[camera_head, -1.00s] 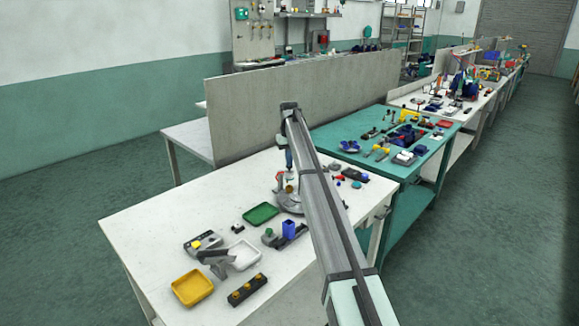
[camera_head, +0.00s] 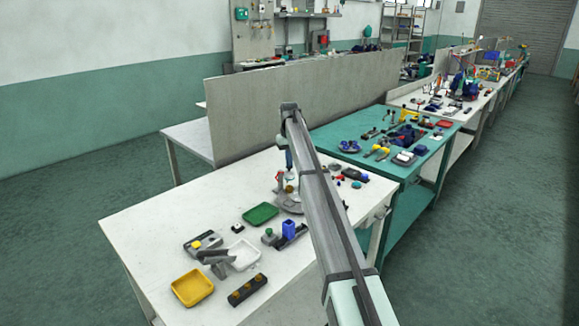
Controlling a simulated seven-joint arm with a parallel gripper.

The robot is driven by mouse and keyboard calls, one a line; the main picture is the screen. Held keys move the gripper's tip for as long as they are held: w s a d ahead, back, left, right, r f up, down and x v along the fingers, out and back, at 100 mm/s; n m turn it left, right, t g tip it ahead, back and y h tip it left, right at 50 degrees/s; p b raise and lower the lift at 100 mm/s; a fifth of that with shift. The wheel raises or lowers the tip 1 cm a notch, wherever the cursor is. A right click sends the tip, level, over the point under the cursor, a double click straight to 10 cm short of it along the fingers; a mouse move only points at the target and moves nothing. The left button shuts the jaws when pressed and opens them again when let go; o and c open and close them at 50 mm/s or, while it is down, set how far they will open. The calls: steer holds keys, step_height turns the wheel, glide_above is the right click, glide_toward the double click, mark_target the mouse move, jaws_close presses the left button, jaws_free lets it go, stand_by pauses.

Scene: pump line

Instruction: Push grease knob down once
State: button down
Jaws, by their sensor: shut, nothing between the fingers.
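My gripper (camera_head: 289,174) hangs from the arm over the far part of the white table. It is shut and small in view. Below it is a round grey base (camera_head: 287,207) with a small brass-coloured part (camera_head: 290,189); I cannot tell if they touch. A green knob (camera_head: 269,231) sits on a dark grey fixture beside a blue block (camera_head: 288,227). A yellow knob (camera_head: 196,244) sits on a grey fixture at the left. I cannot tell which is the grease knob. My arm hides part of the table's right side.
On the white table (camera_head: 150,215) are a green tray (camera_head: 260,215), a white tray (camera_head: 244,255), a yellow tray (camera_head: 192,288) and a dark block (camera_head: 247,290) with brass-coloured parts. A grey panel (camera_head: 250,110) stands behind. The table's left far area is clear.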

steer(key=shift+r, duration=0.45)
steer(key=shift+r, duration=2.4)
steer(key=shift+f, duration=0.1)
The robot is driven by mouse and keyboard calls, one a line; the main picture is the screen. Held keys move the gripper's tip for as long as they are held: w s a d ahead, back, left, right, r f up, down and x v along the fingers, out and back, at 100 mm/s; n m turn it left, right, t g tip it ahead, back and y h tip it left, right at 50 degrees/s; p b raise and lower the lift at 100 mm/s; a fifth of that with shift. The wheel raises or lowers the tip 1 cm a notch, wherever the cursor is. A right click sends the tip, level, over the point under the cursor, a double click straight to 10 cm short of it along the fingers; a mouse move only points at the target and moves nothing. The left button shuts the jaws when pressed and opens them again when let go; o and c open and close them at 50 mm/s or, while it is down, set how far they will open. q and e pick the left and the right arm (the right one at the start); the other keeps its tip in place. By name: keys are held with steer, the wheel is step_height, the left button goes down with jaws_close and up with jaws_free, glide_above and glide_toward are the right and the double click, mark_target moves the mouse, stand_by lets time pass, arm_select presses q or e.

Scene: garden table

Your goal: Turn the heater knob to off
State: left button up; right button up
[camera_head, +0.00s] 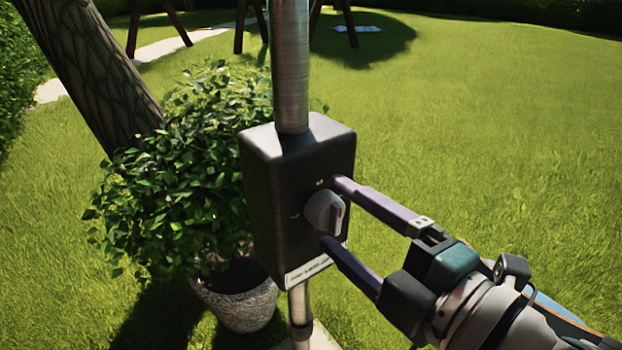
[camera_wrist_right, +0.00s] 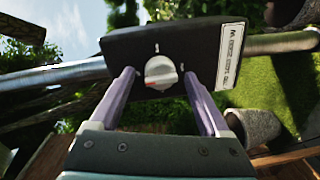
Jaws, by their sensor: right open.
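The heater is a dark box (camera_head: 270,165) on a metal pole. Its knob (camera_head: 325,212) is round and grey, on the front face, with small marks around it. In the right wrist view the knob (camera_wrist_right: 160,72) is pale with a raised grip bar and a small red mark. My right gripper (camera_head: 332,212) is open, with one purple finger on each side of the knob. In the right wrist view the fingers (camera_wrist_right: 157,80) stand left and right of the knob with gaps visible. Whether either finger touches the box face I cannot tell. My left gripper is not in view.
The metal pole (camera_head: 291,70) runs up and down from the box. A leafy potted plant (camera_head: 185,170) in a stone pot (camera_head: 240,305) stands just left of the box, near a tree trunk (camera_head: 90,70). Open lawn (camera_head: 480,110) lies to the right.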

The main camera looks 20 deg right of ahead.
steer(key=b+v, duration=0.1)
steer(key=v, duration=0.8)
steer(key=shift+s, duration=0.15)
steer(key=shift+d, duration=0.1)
* * * *
→ Directions: Using the records above, say how many lines include the string "State". Only the number is wanted.

→ Answer to this exercise: 2